Marcelo Figueras
Lo confieso: soy un fanático de las premiaciones. Tengo alguna excusa más o menos articulada para explicar por qué sigo viendo año tras año la entrega del Oscar, pero mi mujer ya frunce el ceño cuando pretendo que la importancia de los People’s Choice Awards y los homenajes del American Film Institute y hasta los MTV Movie Awards revisten una significación a la que no puedo permanecer ajeno. La verdad es que no tengo explicación para el asunto. Es cierto que me gusta ver clips de las películas que todavía no pude ver –yo soy de los que llega temprano al cine porque si se pierde los trailers se pone de mal humor-, y que valoro la oportunidad de oír a ciertos artistas decir sus propias líneas, y que disfruto del show que se prepara para la ocasión. En esencia, supongo que lo que más me atrae es el espectáculo del triunfo. Quiero ver ganar a mis favoritos, claro, el asunto tiene mucho de competencia deportiva. Pero ante todo, quiero ver ganar. Me gusta ser testigo de la alegría, de la emoción, compartir aunque más no sea de modo vicario un instante claramente excepcional de esa vida. ¿Quién de nosotros, tenga o no que ver con el cine, no ha fantaseado alguna vez con levantar la estatuilla y responder a los aplausos diciendo you love me, you really love me?

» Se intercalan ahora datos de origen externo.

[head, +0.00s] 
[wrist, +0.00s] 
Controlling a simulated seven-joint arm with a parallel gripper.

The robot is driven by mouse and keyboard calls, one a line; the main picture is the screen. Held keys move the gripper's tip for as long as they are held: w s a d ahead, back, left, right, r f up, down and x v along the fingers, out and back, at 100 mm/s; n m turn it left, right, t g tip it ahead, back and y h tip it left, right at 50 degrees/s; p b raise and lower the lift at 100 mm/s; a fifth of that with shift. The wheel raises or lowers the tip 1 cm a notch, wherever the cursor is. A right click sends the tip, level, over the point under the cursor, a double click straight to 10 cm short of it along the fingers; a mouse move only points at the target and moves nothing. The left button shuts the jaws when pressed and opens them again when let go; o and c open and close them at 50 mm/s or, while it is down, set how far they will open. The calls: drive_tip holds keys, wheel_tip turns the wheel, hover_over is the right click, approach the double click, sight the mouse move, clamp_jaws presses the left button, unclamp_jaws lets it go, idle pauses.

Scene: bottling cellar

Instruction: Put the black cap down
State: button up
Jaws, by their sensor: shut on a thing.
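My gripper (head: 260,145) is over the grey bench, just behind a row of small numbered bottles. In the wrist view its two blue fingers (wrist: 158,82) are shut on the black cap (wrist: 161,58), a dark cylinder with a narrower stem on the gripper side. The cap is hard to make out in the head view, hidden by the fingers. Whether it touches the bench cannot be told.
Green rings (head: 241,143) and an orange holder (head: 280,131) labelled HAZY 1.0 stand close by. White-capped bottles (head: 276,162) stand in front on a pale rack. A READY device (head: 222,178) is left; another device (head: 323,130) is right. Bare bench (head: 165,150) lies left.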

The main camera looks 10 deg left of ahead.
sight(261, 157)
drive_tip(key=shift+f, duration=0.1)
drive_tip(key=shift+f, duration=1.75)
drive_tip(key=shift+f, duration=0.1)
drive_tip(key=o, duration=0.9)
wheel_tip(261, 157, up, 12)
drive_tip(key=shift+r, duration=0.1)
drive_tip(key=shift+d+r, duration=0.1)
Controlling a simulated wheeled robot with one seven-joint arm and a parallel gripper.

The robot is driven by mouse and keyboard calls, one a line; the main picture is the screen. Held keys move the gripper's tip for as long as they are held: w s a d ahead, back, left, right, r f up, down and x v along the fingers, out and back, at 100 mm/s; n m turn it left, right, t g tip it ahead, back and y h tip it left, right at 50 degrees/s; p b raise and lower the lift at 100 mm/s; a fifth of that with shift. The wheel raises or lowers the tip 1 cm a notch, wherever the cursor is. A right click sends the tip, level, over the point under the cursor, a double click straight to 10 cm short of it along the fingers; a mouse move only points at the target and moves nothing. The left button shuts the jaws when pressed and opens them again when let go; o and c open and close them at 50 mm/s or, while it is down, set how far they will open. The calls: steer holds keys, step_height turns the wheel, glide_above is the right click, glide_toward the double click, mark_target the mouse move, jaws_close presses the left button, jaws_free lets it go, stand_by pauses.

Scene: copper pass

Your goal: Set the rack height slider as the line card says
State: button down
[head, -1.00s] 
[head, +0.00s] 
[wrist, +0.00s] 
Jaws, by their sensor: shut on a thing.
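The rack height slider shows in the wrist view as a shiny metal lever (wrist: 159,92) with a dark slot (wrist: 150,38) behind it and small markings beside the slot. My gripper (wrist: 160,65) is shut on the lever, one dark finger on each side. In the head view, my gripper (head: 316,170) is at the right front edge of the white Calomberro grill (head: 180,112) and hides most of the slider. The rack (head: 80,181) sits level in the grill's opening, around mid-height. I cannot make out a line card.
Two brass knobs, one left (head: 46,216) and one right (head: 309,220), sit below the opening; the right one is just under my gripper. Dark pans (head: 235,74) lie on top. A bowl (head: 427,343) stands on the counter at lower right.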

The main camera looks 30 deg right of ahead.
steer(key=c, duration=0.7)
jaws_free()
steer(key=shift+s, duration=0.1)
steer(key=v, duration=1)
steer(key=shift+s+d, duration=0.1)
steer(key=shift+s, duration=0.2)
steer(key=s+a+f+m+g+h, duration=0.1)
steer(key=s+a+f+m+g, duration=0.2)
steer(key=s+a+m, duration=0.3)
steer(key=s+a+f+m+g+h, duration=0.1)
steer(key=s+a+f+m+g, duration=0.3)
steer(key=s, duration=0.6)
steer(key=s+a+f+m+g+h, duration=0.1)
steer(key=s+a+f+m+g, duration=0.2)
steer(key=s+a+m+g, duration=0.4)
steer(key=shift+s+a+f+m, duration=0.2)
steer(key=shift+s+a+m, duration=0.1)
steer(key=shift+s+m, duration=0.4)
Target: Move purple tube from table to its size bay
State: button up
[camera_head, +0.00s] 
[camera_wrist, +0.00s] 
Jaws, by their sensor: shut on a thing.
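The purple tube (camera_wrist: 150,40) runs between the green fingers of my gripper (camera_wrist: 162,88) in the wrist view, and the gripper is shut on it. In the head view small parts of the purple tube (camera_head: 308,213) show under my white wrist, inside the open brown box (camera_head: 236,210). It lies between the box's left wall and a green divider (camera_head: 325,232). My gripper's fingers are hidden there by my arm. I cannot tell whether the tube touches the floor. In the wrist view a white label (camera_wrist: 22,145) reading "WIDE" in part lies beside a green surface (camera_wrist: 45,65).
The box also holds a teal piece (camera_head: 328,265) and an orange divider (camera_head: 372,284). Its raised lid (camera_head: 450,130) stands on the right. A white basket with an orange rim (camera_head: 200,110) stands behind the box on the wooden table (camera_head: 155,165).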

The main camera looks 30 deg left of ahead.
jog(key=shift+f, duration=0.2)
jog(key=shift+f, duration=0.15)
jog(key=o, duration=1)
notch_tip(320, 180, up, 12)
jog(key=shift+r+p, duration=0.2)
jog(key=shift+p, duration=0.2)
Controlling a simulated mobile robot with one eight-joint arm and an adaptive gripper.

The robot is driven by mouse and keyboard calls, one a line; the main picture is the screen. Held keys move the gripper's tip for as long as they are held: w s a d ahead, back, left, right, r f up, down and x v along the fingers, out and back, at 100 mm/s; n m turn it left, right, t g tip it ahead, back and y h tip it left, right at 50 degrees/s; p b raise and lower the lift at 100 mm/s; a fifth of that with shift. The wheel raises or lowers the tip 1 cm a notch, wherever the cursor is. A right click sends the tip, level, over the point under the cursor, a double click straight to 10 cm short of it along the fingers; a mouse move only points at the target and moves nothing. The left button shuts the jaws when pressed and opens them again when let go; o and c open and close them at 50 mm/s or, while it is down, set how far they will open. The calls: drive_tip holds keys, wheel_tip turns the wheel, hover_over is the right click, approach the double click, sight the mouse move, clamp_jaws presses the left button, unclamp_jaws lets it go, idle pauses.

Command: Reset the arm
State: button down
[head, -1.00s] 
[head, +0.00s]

El lunes vi la entrega de los Golden Globe de cabo a rabo. (Comenzando con el show de la alfombra roja, por supuesto.) El asunto es mucho más informal que el Oscar, en virtud es una cena y todo el mundo está saltando de una a otra mesa intercambiando saludos. Pero tiene la ventaja de que premia también la producción televisiva, que para ser sinceros en los últimos años se ha vuelto infinitamente superior a la de Hollywood. Los resultados en este rubro no fueron gran cosa (a mí Grey’s Anatomy no me mueve un pelo, aunque disfruté el premio dado a la versión made in USA de Betty la fea porque cualquier cosa que hace feliz a Salma Hayek me hace feliz a mí), pero al menos tuve la satisfacción de ver a Evangeline Lilly, la chica de Lost, con un vestido de noche que no me hizo extrañar su habitual atuendo de mujer-perdida-en-isla-desierta. (Dicho sea de paso, ¿cómo puede ser que semejante diosa esté de novia con un hobbit?)
Por lo demás, me gustó que ganase Babel como mejor película aunque más no sea por el hecho de que, seamos honestos, aún con sus defectos es muy superior a sus competidoras. The Departed es un Scorsese menor aunque la crítica pretenda equipararla a Goodfellas, Little Children no está mal pero tampoco es para tanto, The Queen es simpática pero intrascendente y Bobby ha sido masacrada por la prensa con tal unanimidad que resulta difícil creer que se trate de una obra maestra incomprendida.
Me pareció un disparate que Clint Eastwood ganase el premio a la mejor película extranjera, aún comprendiendo que Letters from Iwo Jima está hablada en japonés: ¡se trata de una película financiada y dirigida por estadounidenses! Este asunto es tan absurdo como si yo produjese y filmase una película en Buenos Aires pero hablada en inglés y pretendiese competir por ello en la categoría principal de los Oscar. El Globo se lo tendría que haber llevado Almodóvar, que es extranjero de verdad. También lamenté que no ganase Penélope Cruz, que en Volver está estupenda. Pero entristecerse por haber sido vencido por Helen Mirren es como deprimirse por haber salido segundo en un concurso de arquitectura en el que participaba Dios.
Ahora que releo lo que escribí creo que el motivo por el que veo tantas premiaciones se ha vuelto más claro: porque me permite ser frívolo sin culpas y al mismo tiempo defender causas justas y hasta perdidas, con ímpetu de paladín. Así somos: una mezcla entre lo más bajo y lo más excelso, en equilibrio inestable y en constante batalla por el dominio de nuestra alma.